Task directions
Exactly reproduce the entries, dropping any pictures from your copy.

>> START Data excerpts

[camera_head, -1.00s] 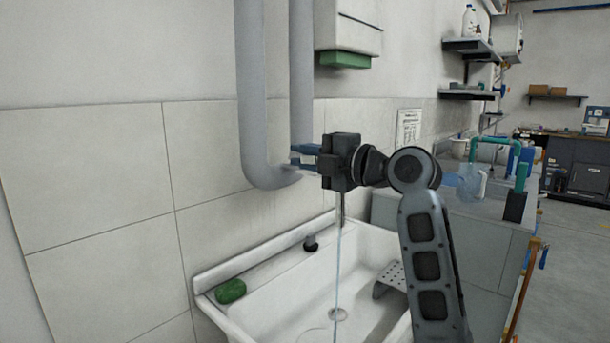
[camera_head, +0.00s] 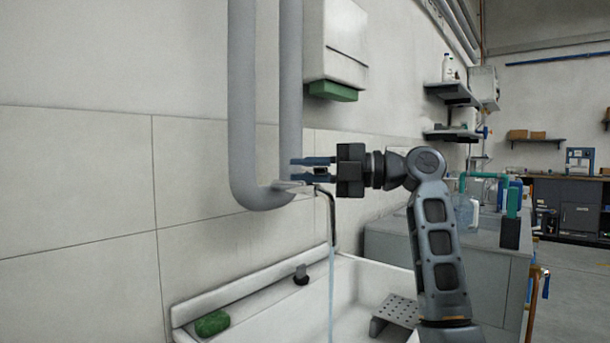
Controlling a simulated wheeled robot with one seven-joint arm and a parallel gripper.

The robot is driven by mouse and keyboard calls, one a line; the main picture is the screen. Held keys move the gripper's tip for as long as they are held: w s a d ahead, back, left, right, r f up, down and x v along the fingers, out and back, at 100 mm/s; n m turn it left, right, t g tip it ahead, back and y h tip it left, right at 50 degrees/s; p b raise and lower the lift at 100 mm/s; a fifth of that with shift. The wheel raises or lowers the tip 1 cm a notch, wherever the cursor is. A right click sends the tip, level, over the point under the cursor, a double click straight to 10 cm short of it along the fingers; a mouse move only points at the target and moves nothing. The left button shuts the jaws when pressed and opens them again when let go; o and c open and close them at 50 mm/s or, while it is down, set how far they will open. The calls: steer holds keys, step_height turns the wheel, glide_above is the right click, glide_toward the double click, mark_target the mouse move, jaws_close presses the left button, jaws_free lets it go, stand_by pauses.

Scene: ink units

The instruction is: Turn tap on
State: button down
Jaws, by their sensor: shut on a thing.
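The tap is on the wall above the sink. Its thin dark spout (camera_head: 331,212) bends down toward the basin, and a pale blue stream of water (camera_head: 331,282) runs from it. The light grey tap handle (camera_head: 286,187) shows beside the large grey pipe. My gripper (camera_head: 293,170) reaches in from the right, with its two blue fingers pointing left, one above the other. It is shut on the tap handle; the exact contact is partly hidden by the fingers.
The white sink (camera_head: 255,302) lies below, with a green sponge (camera_head: 212,323) on its left rim and a grey perforated rack (camera_head: 397,311) on the right. The grey U-shaped pipe (camera_head: 243,110) stands close left of my fingers. A dispenser (camera_head: 338,45) hangs above.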

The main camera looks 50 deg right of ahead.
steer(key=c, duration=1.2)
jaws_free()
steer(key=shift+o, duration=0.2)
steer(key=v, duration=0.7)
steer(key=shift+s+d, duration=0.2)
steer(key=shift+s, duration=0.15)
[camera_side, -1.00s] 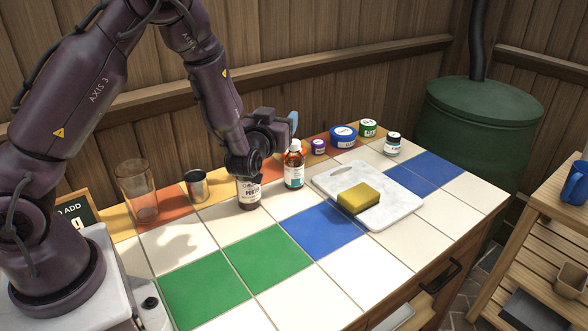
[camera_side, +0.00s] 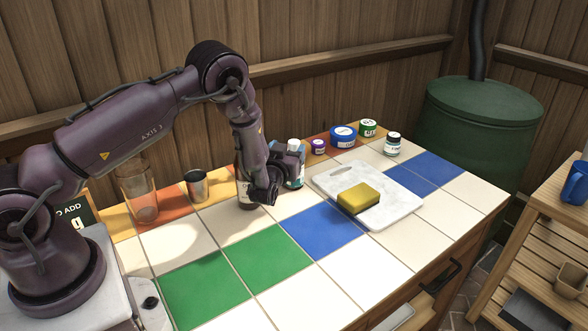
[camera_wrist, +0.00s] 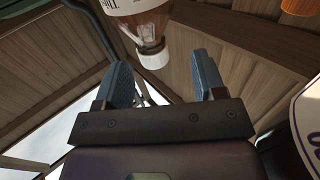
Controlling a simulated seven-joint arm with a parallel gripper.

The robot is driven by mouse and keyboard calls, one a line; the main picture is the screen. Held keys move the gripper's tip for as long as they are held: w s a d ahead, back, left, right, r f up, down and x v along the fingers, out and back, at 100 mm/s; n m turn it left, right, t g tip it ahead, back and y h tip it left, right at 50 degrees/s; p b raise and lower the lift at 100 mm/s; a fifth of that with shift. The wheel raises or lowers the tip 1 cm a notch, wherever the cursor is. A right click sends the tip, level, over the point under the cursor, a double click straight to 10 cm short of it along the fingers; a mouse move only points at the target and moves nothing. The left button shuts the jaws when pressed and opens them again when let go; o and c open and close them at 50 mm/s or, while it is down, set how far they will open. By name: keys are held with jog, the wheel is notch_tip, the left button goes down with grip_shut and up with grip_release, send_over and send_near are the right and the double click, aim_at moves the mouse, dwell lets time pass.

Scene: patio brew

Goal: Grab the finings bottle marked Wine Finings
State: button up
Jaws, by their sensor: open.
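An amber bottle with a white cap (camera_side: 293,143) stands near the back of the tiled counter, partly hidden by my gripper (camera_side: 287,160). In the wrist view this bottle (camera_wrist: 140,22) appears upside down, its white cap in line with the gap between my two blue fingers (camera_wrist: 162,75). The fingers are apart, with nothing held. I cannot tell whether they reach around the bottle. Its label shows only a few letters, so I cannot read Wine Finings on it. A dark bottle (camera_side: 244,190) stands just left, mostly hidden behind my wrist.
A white board (camera_side: 400,205) with a yellow sponge (camera_side: 358,197) lies to the right. A glass (camera_side: 140,195) and metal cup (camera_side: 196,186) stand left. The front tiles are clear.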

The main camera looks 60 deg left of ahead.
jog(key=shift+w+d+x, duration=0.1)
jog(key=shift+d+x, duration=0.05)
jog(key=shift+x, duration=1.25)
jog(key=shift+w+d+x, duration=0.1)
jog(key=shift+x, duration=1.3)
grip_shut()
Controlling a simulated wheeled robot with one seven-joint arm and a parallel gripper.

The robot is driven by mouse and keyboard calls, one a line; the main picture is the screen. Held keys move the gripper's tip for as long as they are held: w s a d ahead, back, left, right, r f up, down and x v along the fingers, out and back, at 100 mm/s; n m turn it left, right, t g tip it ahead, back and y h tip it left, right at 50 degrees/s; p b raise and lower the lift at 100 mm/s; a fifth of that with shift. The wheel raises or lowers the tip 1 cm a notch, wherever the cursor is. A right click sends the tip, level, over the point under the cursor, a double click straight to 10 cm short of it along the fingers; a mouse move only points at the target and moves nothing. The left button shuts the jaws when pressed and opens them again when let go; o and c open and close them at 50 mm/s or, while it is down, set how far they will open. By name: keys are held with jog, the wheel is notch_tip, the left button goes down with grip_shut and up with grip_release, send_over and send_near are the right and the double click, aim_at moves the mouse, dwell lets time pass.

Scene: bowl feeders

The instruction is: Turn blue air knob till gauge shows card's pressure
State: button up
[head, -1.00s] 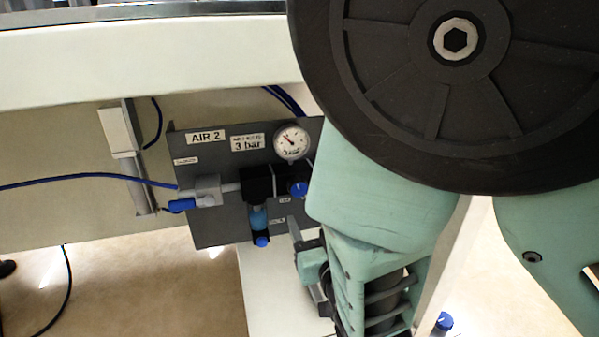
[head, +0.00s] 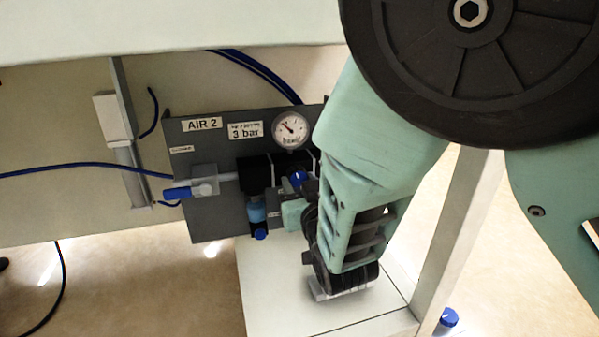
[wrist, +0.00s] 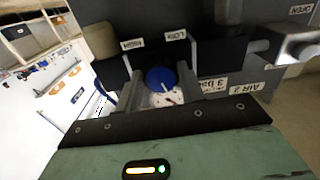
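The blue air knob (head: 299,178) sits on the regulator of the grey AIR 2 panel (head: 215,221), below the round white gauge (head: 291,129). The gauge needle points up and left; its numbers are too small to read. The card (head: 245,130) reads 3 bar. In the wrist view the knob (wrist: 160,79) has a white pointer line and lies between the fingertips of my gripper (wrist: 161,88), with a small gap visible at each side. My gripper is open. The gauge (wrist: 166,99) is partly hidden behind the knob there.
A blue-handled valve (head: 178,193) stands on the panel's left, fed by a blue hose (head: 85,174). The white bench edge (head: 160,35) runs above. A white box top (head: 275,290) lies beneath my wrist.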

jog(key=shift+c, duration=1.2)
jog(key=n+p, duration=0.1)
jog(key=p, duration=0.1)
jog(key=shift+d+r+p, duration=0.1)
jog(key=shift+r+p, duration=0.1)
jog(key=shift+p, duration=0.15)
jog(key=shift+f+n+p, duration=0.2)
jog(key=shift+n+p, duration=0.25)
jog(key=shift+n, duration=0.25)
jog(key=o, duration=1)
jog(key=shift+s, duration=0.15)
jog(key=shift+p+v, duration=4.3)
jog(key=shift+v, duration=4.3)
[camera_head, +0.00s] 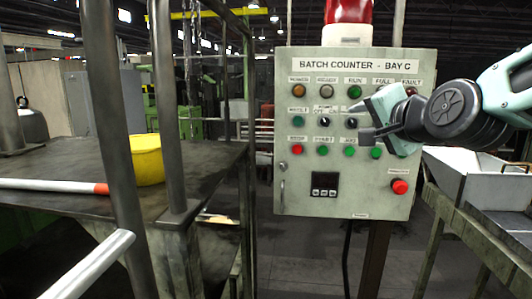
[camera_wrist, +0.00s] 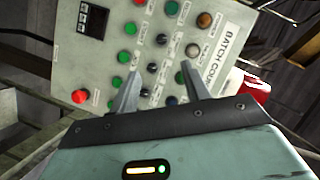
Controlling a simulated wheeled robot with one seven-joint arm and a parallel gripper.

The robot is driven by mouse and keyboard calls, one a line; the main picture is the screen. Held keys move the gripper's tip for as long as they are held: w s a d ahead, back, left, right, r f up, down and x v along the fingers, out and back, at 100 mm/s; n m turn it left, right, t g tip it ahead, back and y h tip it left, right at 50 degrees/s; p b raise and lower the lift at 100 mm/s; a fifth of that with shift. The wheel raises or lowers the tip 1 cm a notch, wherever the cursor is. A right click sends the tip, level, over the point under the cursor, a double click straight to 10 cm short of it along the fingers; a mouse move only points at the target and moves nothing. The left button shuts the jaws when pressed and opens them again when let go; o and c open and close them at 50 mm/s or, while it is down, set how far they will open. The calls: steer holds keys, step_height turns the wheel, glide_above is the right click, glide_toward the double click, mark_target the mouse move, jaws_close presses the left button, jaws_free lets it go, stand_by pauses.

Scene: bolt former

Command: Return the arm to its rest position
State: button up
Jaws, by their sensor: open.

>> END Data excerpts

Full output
[camera_head, -1.00s] 
[camera_head, +0.00s] 
Controlling a simulated wheeled robot with one seven-joint arm and a parallel gripper.

The robot is driven by mouse and keyboard calls, one a line; the main picture is the screen. Held keys move the gripper's tip for as long as they are held: w s a d ahead, back, left, right, r f up, down and x v along the fingers, out and back, at 100 mm/s; n m turn it left, right, t g tip it ahead, back and y h tip it left, right at 50 degrees/s; p b raise and lower the lift at 100 mm/s; a fifth of that with shift. The wheel raises or lowers the tip 1 cm a notch, wherever the cursor is. A right click sends the tip, level, over the point under the cursor, a double click straight to 10 cm short of it along the fingers; a mouse move only points at the target and moves nothing. The left button shuts the jaws when pressed and opens them again when let go; o and c open and close them at 50 mm/s or, while it is down, set how far they will open. The calls: steer holds keys, step_height turns the wheel, glide_above is the right click, glide_toward the double click, mark_target the mouse move, jaws_close presses the left button, jaws_free lets it go, stand_by pauses.

Scene: ink units

The instruction is: Turn tap on
State: button down
Jaws, by their sensor: shut on a thing.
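The tap is on the wall above the sink. Its thin dark spout (camera_head: 331,212) bends down toward the basin, and a pale blue stream of water (camera_head: 331,282) runs from it. The light grey tap handle (camera_head: 286,187) shows beside the large grey pipe. My gripper (camera_head: 293,170) reaches in from the right, with its two blue fingers pointing left, one above the other. It is shut on the tap handle; the exact contact is partly hidden by the fingers.
The white sink (camera_head: 255,302) lies below, with a green sponge (camera_head: 212,323) on its left rim and a grey perforated rack (camera_head: 397,311) on the right. The grey U-shaped pipe (camera_head: 243,110) stands close left of my fingers. A dispenser (camera_head: 338,45) hangs above.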

The main camera looks 50 deg right of ahead.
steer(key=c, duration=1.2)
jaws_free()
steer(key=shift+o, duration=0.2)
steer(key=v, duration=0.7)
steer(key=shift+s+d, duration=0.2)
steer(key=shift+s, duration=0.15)
[camera_side, -1.00s] 
[camera_side, +0.00s] 
[camera_wrist, +0.00s] 
Controlling a simulated seven-joint arm with a parallel gripper.

The robot is driven by mouse and keyboard calls, one a line; the main picture is the screen. Held keys move the gripper's tip for as long as they are held: w s a d ahead, back, left, right, r f up, down and x v along the fingers, out and back, at 100 mm/s; n m turn it left, right, t g tip it ahead, back and y h tip it left, right at 50 degrees/s; p b raise and lower the lift at 100 mm/s; a fifth of that with shift. The wheel raises or lowers the tip 1 cm a notch, wherever the cursor is. A right click sends the tip, level, over the point under the cursor, a double click straight to 10 cm short of it along the fingers; a mouse move only points at the target and moves nothing. The left button shuts the jaws when pressed and opens them again when let go; o and c open and close them at 50 mm/s or, while it is down, set how far they will open. By name: keys are held with jog, the wheel is notch_tip, the left button goes down with grip_shut and up with grip_release, send_over and send_near are the right and the double click, aim_at moves the mouse, dwell lets time pass.

Scene: patio brew

Goal: Grab the finings bottle marked Wine Finings
State: button up
Jaws, by their sensor: open.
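An amber bottle with a white cap (camera_side: 293,143) stands near the back of the tiled counter, partly hidden by my gripper (camera_side: 287,160). In the wrist view this bottle (camera_wrist: 140,22) appears upside down, its white cap in line with the gap between my two blue fingers (camera_wrist: 162,75). The fingers are apart, with nothing held. I cannot tell whether they reach around the bottle. Its label shows only a few letters, so I cannot read Wine Finings on it. A dark bottle (camera_side: 244,190) stands just left, mostly hidden behind my wrist.
A white board (camera_side: 400,205) with a yellow sponge (camera_side: 358,197) lies to the right. A glass (camera_side: 140,195) and metal cup (camera_side: 196,186) stand left. The front tiles are clear.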

The main camera looks 60 deg left of ahead.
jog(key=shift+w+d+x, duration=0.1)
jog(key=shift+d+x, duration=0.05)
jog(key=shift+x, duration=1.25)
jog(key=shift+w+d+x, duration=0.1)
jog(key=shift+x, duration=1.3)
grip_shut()
Controlling a simulated wheeled robot with one seven-joint arm and a parallel gripper.

The robot is driven by mouse and keyboard calls, one a line; the main picture is the screen. Held keys move the gripper's tip for as long as they are held: w s a d ahead, back, left, right, r f up, down and x v along the fingers, out and back, at 100 mm/s; n m turn it left, right, t g tip it ahead, back and y h tip it left, right at 50 degrees/s; p b raise and lower the lift at 100 mm/s; a fifth of that with shift. The wheel raises or lowers the tip 1 cm a notch, wherever the cursor is. A right click sends the tip, level, over the point under the cursor, a double click straight to 10 cm short of it along the fingers; a mouse move only points at the target and moves nothing. The left button shuts the jaws when pressed and opens them again when let go; o and c open and close them at 50 mm/s or, while it is down, set how far they will open. By name: keys are held with jog, the wheel is notch_tip, the left button goes down with grip_shut and up with grip_release, send_over and send_near are the right and the double click, aim_at moves the mouse, dwell lets time pass.

Scene: bowl feeders

The instruction is: Turn blue air knob till gauge shows card's pressure
State: button up
[head, -1.00s] 
[head, +0.00s] 
[wrist, +0.00s] 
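The blue air knob (head: 299,178) sits on the regulator of the grey AIR 2 panel (head: 215,221), below the round white gauge (head: 291,129). The gauge needle points up and left; its numbers are too small to read. The card (head: 245,130) reads 3 bar. In the wrist view the knob (wrist: 160,79) has a white pointer line and lies between the fingertips of my gripper (wrist: 161,88), with a small gap visible at each side. My gripper is open. The gauge (wrist: 166,99) is partly hidden behind the knob there.
A blue-handled valve (head: 178,193) stands on the panel's left, fed by a blue hose (head: 85,174). The white bench edge (head: 160,35) runs above. A white box top (head: 275,290) lies beneath my wrist.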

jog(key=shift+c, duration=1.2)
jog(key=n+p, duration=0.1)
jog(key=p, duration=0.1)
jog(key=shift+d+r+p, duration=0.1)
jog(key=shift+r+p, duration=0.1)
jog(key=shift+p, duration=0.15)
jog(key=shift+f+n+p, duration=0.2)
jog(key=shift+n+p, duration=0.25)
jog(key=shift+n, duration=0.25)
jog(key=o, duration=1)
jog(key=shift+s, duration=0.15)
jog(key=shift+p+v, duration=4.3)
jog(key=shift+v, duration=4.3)
[camera_head, +0.00s] 
[camera_wrist, +0.00s] 
Controlling a simulated wheeled robot with one seven-joint arm and a parallel gripper.

The robot is driven by mouse and keyboard calls, one a line; the main picture is the screen. Held keys move the gripper's tip for as long as they are held: w s a d ahead, back, left, right, r f up, down and x v along the fingers, out and back, at 100 mm/s; n m turn it left, right, t g tip it ahead, back and y h tip it left, right at 50 degrees/s; p b raise and lower the lift at 100 mm/s; a fifth of that with shift. The wheel raises or lowers the tip 1 cm a notch, wherever the cursor is. A right click sends the tip, level, over the point under the cursor, a double click straight to 10 cm short of it along the fingers; a mouse move only points at the target and moves nothing. The left button shuts the jaws when pressed and opens them again when let go; o and c open and close them at 50 mm/s or, while it is down, set how far they will open. The calls: steer holds keys, step_height turns the wheel, glide_above is the right click, glide_toward the double click, mark_target the mouse move, jaws_close presses the left button, jaws_free lets it go, stand_by pauses.

Scene: bolt former

Command: Return the arm to its rest position
State: button up
Jaws, by their sensor: open.

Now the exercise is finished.